In order to prevent an electron beam from dispersing when proceeding to a fluorescent layer, another FEDs respectively having structures, which are illustrated in FIGS. 2A and 2B, can be considered. The FEDs 92 and 93 of FIGS. 2A and 2B respectively each include an additional electrode disposed near a gate electrode to enhance the focusing characteristics of electron beams.

More specifically, in the FED 92 of FIG. 2A, a focusing electrode 54, which is ring-shaped, is disposed around a gate electrode 53. In the FED 93 of FIG. 2B, a double gate structure having a lower gate electrode 63 and an upper gate electrode 64 is provided to focus electron beams.

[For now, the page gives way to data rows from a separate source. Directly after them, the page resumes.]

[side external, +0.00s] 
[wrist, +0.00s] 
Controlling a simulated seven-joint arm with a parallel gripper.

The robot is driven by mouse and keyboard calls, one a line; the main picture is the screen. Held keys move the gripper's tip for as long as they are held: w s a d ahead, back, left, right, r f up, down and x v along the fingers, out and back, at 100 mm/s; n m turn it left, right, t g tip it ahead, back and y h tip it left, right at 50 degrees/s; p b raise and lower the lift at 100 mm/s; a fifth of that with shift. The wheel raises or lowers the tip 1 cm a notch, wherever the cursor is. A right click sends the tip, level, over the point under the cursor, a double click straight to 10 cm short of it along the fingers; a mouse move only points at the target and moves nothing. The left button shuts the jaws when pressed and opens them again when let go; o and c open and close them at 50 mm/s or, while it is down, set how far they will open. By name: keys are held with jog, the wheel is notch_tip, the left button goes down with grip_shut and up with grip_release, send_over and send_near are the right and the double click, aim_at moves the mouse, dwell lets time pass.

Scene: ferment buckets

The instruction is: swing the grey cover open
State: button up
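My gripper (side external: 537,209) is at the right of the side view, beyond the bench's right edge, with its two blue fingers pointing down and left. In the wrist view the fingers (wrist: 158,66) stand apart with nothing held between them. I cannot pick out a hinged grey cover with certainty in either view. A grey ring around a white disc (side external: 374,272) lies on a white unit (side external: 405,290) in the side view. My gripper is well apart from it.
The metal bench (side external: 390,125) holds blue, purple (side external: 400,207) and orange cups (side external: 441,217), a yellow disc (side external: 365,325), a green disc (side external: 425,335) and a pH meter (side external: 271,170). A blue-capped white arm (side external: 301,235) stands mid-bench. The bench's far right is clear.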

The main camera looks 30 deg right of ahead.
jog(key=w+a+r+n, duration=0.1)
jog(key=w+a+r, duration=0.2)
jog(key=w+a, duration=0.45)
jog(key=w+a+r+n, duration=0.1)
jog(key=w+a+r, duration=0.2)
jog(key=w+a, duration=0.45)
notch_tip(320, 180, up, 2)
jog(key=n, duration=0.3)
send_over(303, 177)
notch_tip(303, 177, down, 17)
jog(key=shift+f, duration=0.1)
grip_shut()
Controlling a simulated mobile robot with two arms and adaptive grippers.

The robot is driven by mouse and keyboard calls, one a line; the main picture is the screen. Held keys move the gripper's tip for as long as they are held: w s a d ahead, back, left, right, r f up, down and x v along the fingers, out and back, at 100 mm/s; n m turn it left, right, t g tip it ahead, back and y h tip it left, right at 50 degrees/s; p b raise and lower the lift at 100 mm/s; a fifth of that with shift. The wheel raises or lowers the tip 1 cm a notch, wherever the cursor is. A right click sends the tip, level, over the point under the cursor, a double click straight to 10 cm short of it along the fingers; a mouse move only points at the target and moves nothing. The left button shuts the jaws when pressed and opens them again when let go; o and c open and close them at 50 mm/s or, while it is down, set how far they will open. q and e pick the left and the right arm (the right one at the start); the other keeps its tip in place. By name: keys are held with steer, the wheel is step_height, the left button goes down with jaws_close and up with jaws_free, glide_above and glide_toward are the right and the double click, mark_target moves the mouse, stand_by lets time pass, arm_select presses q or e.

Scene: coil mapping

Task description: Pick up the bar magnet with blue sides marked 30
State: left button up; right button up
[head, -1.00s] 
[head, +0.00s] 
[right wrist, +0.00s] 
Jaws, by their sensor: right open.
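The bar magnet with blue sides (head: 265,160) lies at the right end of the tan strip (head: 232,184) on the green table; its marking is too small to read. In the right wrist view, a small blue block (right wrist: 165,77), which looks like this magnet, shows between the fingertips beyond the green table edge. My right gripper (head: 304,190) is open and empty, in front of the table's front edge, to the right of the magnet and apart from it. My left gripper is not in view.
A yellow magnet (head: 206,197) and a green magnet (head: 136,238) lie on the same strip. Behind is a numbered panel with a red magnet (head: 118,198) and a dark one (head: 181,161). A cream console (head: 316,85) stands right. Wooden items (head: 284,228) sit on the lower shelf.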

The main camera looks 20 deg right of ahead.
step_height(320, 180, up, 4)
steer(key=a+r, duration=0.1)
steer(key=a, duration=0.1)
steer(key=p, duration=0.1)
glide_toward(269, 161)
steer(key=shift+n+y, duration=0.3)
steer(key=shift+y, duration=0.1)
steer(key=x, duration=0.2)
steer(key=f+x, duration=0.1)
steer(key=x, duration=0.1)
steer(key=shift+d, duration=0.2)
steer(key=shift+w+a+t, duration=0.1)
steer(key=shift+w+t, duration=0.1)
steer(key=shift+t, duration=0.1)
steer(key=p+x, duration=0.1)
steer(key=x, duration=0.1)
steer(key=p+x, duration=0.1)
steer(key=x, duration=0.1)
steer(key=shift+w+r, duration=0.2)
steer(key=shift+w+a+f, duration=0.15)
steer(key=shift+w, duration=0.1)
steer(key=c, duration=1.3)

However, the FEDs of FIGS. 2A and 2B have a relatively complicated structure. In addition, the structure of the FEDs 92 and 93 of FIG. 2A or 2B, in which an emitter 52 or 62, which is a metallic micro-tip, is formed on a cathode electrode 51 or 61, has not yet been proven satisfactorily fruitful when it comes to its application to an FED having a flat emitter.

In the meantime, U.S. Pat. No. 5,552,659 Macaulay et al. discloses an electron emitter that reduces electron emission divergence by imposing restrictions on a ratio between the thickness of a non-insulation layer formed on a substrate where the electron emitter is formed and the thickness of a dielectric layer and a ratio between the diameter of a hole formed through the non-insulation layer, the dielectric layer, and a gate layer formed on the dielectric layer and the thickness of the non-insulation layer. However, it is very difficult to manufacture the electron emitter because the electron emitter has a very complicated structure in which a plurality of holes are formed to correspond to each pixel, and a plurality of electron emitters are formed in each of the holes. In addition, there are spatial restrictions in manufacturing the electron emitter. Therefore, there is a limit in maximizing the number and area of emitters corresponding to each pixel, and the lifetime of the emitters may be shortened when driving the emitters for a long time.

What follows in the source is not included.